I have a loop which should be nicely parallelized by insering one openmp pragma:
boost::normal_distribution<double> ddist(0, pow(retention, i - 1));
boost::variate_generator<gen &, BOOST_TYPEOF(ddist)> dgen(rng, ddist);
// Diamond
const std::uint_fast32_t dno = 1 << i - 1;
// #pragma omp parallel for
for (std::uint_fast32_t x = 0; x < dno; x++)
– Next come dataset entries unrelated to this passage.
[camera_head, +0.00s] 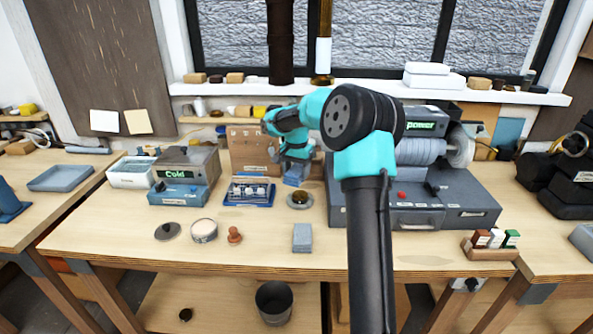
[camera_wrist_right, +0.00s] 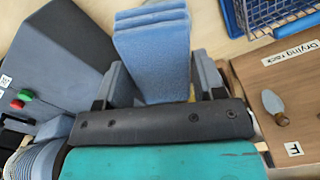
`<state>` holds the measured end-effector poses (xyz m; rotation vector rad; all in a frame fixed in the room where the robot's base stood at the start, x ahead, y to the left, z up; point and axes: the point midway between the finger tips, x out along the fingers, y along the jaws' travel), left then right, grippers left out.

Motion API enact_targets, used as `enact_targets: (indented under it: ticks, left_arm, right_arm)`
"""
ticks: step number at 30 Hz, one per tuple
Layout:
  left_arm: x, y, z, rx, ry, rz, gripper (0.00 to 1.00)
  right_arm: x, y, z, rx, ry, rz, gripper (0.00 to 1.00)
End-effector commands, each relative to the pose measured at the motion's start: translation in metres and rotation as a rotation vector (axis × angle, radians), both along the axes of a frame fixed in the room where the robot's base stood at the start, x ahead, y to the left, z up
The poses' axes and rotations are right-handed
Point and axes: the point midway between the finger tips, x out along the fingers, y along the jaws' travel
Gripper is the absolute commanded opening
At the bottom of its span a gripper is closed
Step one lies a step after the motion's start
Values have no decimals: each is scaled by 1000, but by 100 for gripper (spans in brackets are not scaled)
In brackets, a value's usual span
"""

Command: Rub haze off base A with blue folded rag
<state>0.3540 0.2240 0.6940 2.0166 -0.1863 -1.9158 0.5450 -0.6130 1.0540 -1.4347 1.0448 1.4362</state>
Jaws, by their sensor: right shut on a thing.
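The blue folded rag (camera_wrist_right: 152,55) is held between the fingers of my right gripper (camera_wrist_right: 160,92) in the right wrist view. In the head view, my right gripper (camera_head: 297,170) is at the back middle of the bench, with the rag (camera_head: 294,182) pointing down from it. A small round base (camera_head: 300,200) with a dark centre sits on the bench just in front of and below the rag. I cannot read a letter on it, nor tell whether the rag touches it. My left gripper is not in view.
A blue tray (camera_head: 249,203) of small parts is left of the round base. A grey machine (camera_head: 420,214) stands at the right. A grey-blue block (camera_head: 302,238) lies in front. The drying rack board (camera_wrist_right: 284,91) stands nearby. The front bench edge is mostly clear.

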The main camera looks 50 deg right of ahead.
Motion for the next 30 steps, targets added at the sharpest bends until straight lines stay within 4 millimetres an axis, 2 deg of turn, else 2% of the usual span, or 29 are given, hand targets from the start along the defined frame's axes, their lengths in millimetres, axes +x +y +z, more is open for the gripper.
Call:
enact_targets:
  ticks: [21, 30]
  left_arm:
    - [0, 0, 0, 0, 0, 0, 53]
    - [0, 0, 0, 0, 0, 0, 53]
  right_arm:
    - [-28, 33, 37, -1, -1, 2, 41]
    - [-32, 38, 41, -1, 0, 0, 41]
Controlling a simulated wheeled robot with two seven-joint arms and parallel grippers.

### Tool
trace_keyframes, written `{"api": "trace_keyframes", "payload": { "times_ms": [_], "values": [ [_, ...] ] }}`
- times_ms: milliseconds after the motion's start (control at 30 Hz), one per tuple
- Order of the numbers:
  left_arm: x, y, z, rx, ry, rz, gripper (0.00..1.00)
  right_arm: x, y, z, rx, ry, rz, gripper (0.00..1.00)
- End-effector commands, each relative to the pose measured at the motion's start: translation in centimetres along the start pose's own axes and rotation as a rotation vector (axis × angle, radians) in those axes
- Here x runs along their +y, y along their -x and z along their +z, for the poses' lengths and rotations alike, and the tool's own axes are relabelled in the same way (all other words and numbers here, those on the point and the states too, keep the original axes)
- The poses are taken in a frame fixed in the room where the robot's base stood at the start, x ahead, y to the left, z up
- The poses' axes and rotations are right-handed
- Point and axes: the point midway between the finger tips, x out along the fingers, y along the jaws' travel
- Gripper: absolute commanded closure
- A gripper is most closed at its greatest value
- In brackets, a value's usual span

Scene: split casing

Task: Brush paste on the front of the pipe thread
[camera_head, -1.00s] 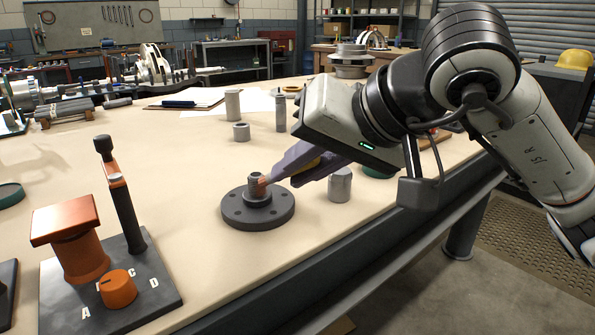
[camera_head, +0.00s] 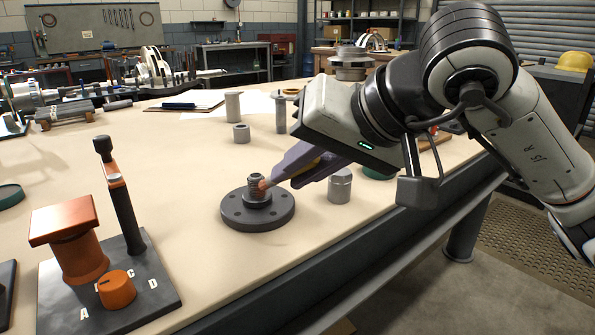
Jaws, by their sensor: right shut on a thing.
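The pipe thread (camera_head: 256,183) is a short grey stub standing upright on a dark round flange (camera_head: 240,215) with bolt holes, on the bench. My right gripper (camera_head: 296,168) comes in from the right and is shut on a brush, whose reddish-brown bristle tip (camera_head: 264,187) is at the right side of the stub and appears to touch it. The fingers hide most of the brush; a bit of yellow shows between them. Whether paste lies on the thread is too small to tell. My left gripper is not in view.
A dark plate (camera_head: 150,305) with an orange block, a lever and an orange knob stands at the front left. A grey cylinder (camera_head: 339,187) stands right of the flange, under my gripper. More cylinders (camera_head: 233,106) and a clipboard (camera_head: 186,102) lie behind. The bench between plate and flange is clear.

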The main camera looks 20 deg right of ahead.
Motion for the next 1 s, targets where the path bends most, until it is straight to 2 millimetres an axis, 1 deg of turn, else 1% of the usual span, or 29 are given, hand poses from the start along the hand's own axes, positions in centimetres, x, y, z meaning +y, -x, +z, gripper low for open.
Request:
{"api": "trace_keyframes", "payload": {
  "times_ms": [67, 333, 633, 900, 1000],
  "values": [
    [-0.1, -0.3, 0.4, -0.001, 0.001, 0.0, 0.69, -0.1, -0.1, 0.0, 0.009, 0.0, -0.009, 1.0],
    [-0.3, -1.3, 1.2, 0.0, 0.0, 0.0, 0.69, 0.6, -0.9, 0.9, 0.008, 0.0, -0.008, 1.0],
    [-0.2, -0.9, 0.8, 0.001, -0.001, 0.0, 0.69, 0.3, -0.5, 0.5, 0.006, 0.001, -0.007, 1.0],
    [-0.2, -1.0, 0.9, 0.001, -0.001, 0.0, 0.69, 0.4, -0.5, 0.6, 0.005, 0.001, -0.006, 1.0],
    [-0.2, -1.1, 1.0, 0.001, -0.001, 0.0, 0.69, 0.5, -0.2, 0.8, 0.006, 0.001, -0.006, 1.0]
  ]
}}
for (std::uint_fast32_t y = 0; y < dno; y++)
{
const std::uint_fast32_t diff = size/dno;
const std::uint_fast32_t x1 = x*diff, x2 = (x + 1)*diff;
const std::uint_fast32_t y1 = y*diff, y2 = (y + 1)*diff;
double avg =
(arr[x1][y1] + arr[x1][y2] + arr[x2][y1] + arr[x2][y2])/4;
arr[(x1 + x2)/2][(y1 + y2)/2] = avg + dgen();
}
(unless I make an error each execution does not depend on others at all. Sorry that not all of code is inserted).
However my question is - are boost RNG thread-safe? They seems to refer to gcc code for gcc so even if gcc code is thread-safe it may not be the case for other platforms.